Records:
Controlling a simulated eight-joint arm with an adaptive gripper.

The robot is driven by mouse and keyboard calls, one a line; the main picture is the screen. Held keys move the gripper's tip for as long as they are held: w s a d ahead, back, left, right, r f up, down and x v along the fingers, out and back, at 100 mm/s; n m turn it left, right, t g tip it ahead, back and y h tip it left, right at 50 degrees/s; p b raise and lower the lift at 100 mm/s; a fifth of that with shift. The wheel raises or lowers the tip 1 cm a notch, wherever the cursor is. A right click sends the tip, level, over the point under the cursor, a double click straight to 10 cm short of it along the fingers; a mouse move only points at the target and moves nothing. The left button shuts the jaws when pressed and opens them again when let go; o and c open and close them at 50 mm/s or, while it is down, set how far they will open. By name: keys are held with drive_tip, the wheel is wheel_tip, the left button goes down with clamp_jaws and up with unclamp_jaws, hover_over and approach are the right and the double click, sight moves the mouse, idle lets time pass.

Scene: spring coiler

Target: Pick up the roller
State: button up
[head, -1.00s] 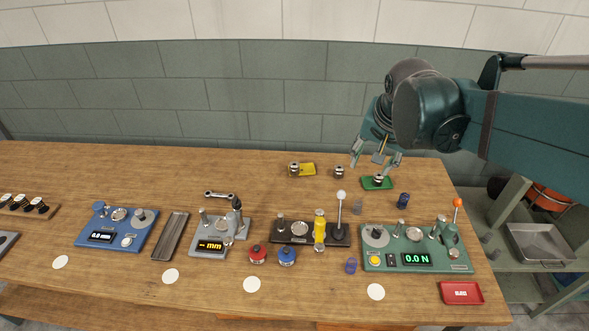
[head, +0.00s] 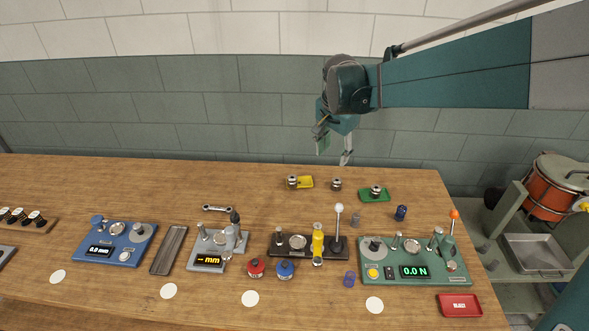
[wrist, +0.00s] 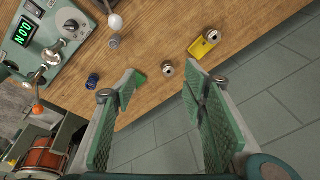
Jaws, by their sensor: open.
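My gripper (head: 334,152) is open and empty, above and behind the middle roller. In the wrist view, the middle roller (wrist: 167,67) shows just beyond the gap between my fingertips (wrist: 159,84). The yellow pad (wrist: 203,46) is up and right, and the green pad (wrist: 140,79) is partly hidden by my left finger.
A green force gauge station (head: 440,274), a black press with a white-knobbed lever (head: 339,209) and a grey station (head: 198,241) stand in front. A dark blue cylinder (head: 401,212) and a red tray (head: 459,305) are at right. The back left tabletop is clear.

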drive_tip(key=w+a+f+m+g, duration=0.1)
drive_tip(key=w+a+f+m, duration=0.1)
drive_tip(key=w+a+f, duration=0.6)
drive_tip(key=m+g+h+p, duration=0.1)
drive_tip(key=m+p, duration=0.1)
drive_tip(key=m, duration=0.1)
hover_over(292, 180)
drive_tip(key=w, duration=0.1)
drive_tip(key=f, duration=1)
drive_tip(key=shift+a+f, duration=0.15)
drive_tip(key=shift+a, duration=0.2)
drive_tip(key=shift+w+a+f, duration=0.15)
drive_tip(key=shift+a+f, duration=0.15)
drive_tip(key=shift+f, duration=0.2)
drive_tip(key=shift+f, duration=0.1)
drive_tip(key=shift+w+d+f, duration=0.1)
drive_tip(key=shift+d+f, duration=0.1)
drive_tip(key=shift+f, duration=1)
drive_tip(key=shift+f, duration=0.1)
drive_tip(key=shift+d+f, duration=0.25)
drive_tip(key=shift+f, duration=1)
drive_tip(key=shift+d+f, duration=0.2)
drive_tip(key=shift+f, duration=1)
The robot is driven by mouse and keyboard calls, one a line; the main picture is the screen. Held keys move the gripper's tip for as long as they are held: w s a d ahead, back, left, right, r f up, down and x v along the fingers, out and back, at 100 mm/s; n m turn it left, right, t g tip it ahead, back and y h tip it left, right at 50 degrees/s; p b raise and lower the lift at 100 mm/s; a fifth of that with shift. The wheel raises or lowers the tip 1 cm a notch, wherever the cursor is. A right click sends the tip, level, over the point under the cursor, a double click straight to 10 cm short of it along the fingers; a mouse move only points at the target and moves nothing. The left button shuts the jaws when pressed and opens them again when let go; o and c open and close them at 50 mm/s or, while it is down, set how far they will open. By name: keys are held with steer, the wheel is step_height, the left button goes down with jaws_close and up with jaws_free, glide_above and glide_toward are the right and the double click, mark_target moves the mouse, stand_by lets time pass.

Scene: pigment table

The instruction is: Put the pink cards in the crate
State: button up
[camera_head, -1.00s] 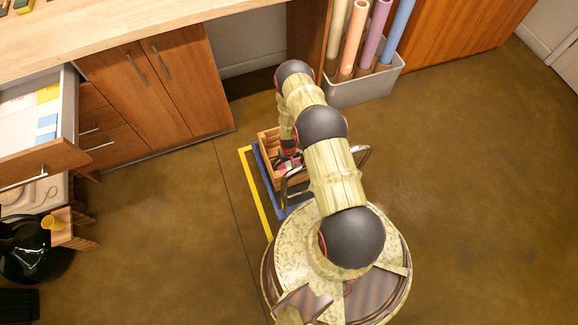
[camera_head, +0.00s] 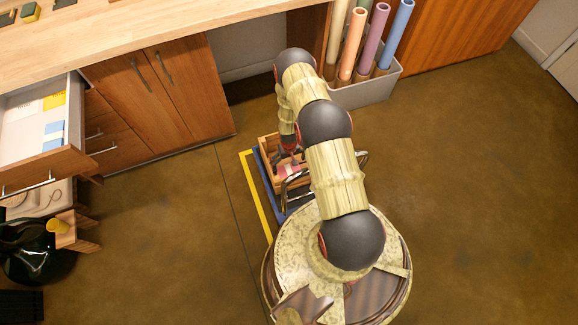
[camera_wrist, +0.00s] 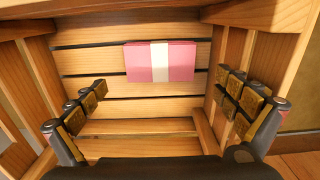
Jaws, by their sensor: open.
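The pink cards (camera_wrist: 160,62), a flat pack with a white band, lie on the slatted floor of the wooden crate (camera_wrist: 140,125), towards its far side in the wrist view. In the head view a bit of pink (camera_head: 290,170) shows inside the crate (camera_head: 267,147), partly hidden by my arm. My gripper (camera_wrist: 160,88) is open and empty, its two fingers spread wide over the crate. The pack shows between and beyond the fingers, apart from them. In the head view my gripper (camera_head: 290,147) is above the crate.
The crate stands on the floor by a blue mat edge and a yellow line (camera_head: 256,195). An open drawer (camera_head: 45,165) at left holds yellow and blue packs. A grey bin (camera_head: 365,92) of coloured rolls stands behind. The floor at right is clear.

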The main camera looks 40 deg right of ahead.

**Written problem**
Look through the entries above and report each line where the string "Scene" occurs.

**Solution**
Scene: spring coiler
Scene: pigment table

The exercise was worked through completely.